# [GOAL OF THE EXERCISE]
Identify all lines in the listing that include the word "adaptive", and copy them out.

(Robot task records)

-.-.-

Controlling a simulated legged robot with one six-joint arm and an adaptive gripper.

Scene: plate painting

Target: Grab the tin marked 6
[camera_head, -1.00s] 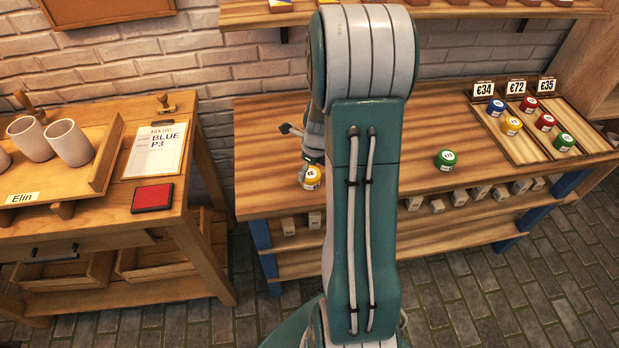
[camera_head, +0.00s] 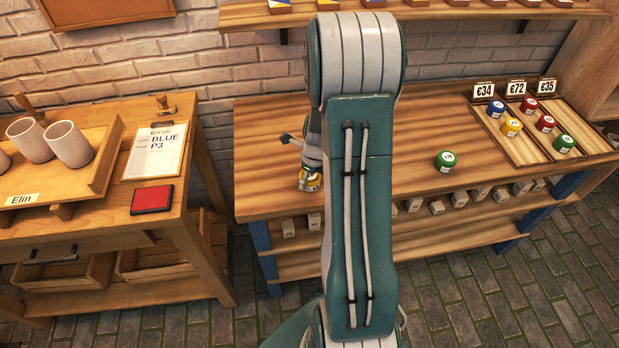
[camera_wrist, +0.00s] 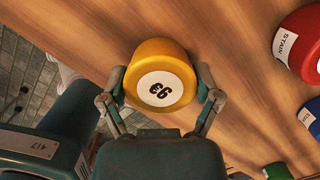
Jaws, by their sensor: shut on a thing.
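A yellow tin (camera_head: 309,184) is at the left part of the long wooden bench, near its front edge. In the wrist view the yellow tin (camera_wrist: 158,54) has a white round label with a euro sign and a digit, turned upside down, that reads as 6. My gripper (camera_wrist: 162,92) is shut on this tin, with one finger on each side. In the head view my gripper (camera_head: 311,172) covers part of the tin. I cannot tell whether the tin still touches the bench top.
A green tin (camera_head: 446,161) stands alone mid-bench. The wrist view shows a red tin (camera_wrist: 300,45) and a blue tin (camera_wrist: 311,116). A side table (camera_head: 110,235) stands left.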

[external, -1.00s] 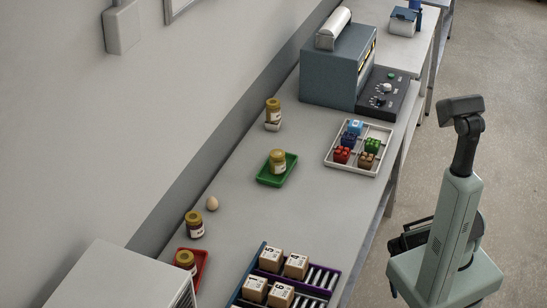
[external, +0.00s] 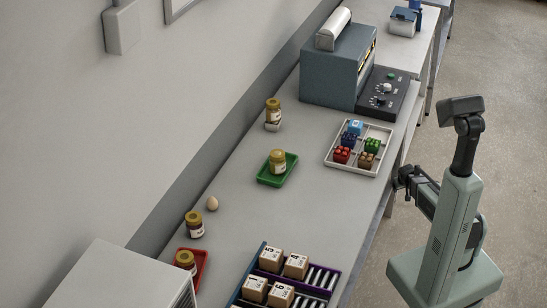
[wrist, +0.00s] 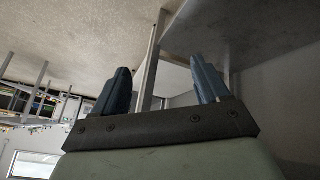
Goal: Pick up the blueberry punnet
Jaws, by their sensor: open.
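A dark blue punnet (external: 348,140), which looks like the blueberry one, sits in the pale compartmented tray (external: 332,160) on the bench. It is small in the external view, and its contents cannot be made out. Light blue, red, green and brown punnets sit around it in the same tray. My gripper (external: 402,180) is beside the bench's right edge, to the right of and apart from the tray. In the wrist view my gripper (wrist: 163,80) has its two blue fingers spread with nothing between them. The punnet is not visible there.
A blue-grey machine with a control panel (external: 386,92) stands behind the tray. A green tray with a jar (external: 277,162) is to its left. A crate of numbered boxes (external: 271,259) is at the front. Bare bench lies between the tray and the crate.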

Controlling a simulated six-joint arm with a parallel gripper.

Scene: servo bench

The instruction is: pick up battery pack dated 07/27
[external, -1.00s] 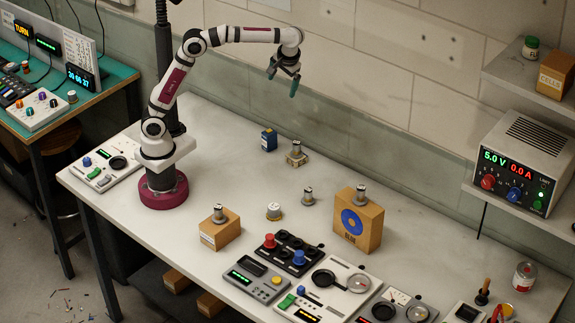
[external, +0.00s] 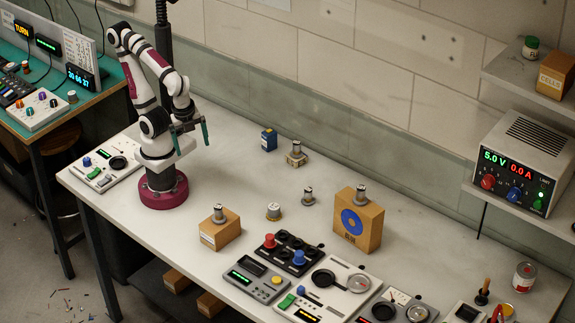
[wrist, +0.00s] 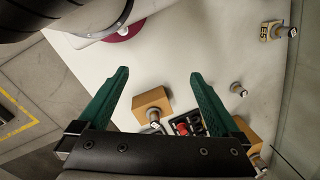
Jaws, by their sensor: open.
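A small dark blue block (external: 268,139) with a light mark stands at the back of the bench and may be the battery pack. No date can be read on it or on anything else here, so I cannot tell which thing carries 07/27. My gripper (external: 190,138) is folded back close above my base, left of the blue block and well apart from it. In the wrist view, its two green fingers (wrist: 159,75) are spread wide with nothing between them. The blue block is not seen in the wrist view.
Small silver-topped parts stand on a cardboard box (external: 220,234), a taller box with a blue disc (external: 358,222) and a beige block (external: 296,158). Others stand on the bench (external: 307,196). Control panels (external: 290,252) line the front.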

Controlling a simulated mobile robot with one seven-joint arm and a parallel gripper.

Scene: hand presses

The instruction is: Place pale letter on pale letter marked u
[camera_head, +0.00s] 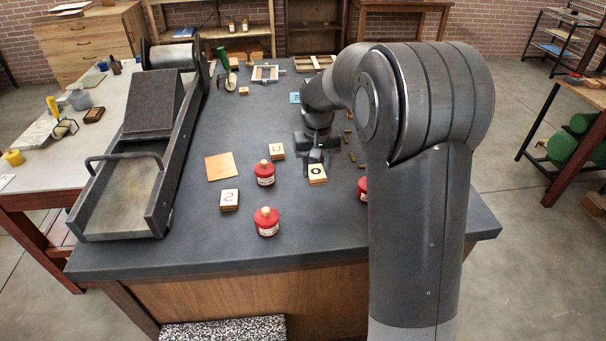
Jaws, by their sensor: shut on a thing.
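My gripper (316,160) reaches down over the table, at the near side of my arm. It is shut on a pale letter block (317,172) with a dark round mark like an "o". I cannot tell whether that block touches the table. A pale letter block with a reddish mark like a "u" (277,150) lies to the left of my gripper, a short way off. Another pale block with a red curved mark (229,196) lies nearer the front left, apart from both.
A square wooden plate (220,167) lies left. The press (148,140) fills the left side. Small brown pieces lie right of my gripper.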

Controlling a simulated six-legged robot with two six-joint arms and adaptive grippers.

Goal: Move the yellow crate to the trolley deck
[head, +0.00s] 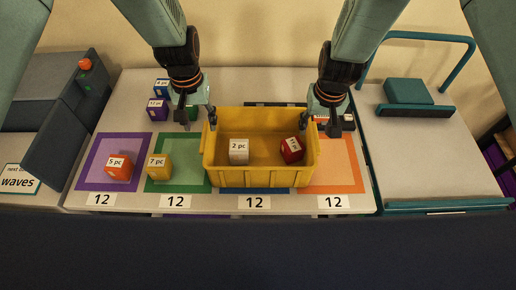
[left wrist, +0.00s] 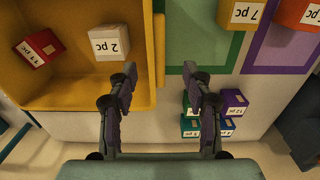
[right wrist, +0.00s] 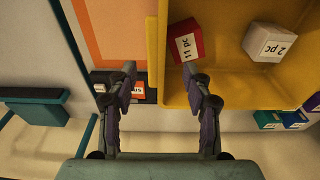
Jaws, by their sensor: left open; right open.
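The yellow crate (head: 262,178) stands on the table over the blue-marked square, with a white block (head: 239,151) and a red block (head: 291,150) inside. My left gripper (head: 199,122) is open at its left end wall; in the left wrist view that wall (left wrist: 159,45) lies between the fingers. My right gripper (head: 318,127) is open at its right end; in the right wrist view that wall (right wrist: 151,50) lies between the fingers. Neither gripper is closed on the crate. The trolley deck (head: 425,165), grey with a teal rail, is at the right, beside the table.
An orange block (head: 118,167) and a yellow block (head: 159,166) sit on the purple and green squares. Several small blocks stand behind them. A dark machine (head: 62,120) stands left.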

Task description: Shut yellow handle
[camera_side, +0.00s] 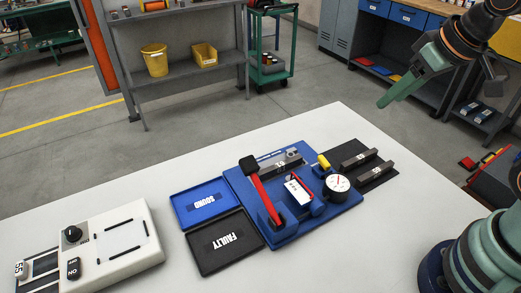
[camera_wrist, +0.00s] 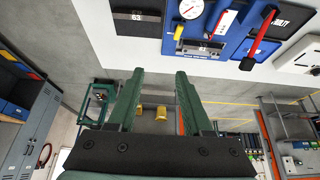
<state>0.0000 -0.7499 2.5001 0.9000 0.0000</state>
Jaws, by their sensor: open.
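The yellow handle (camera_side: 323,161) is a small yellow grip on the blue fixture (camera_side: 240,180), beside the round white gauge (camera_side: 337,183). In the wrist view the yellow handle (camera_wrist: 178,33) shows just below the gauge (camera_wrist: 190,9). Its exact lever position is too small to tell. My gripper (camera_side: 385,103) is raised in the air, behind and to the right of the fixture, well apart from it. In the wrist view my gripper (camera_wrist: 156,76) has its two green fingers spread, with nothing between them.
A red lever with a black knob (camera_side: 249,164) stands up on the fixture. Dark bars (camera_side: 360,160) lie on a black mat to its right. Blue SOUND (camera_side: 202,203) and black FAULTY (camera_side: 224,241) trays lie left. A white control box (camera_side: 100,250) is further left.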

-.-.-

# [SOLVED EXERCISE]
Controlling a simulated legged robot with one six-joint arm and an adaptive gripper.
Controlling a simulated six-legged robot with two six-joint arms and adaptive grippers.

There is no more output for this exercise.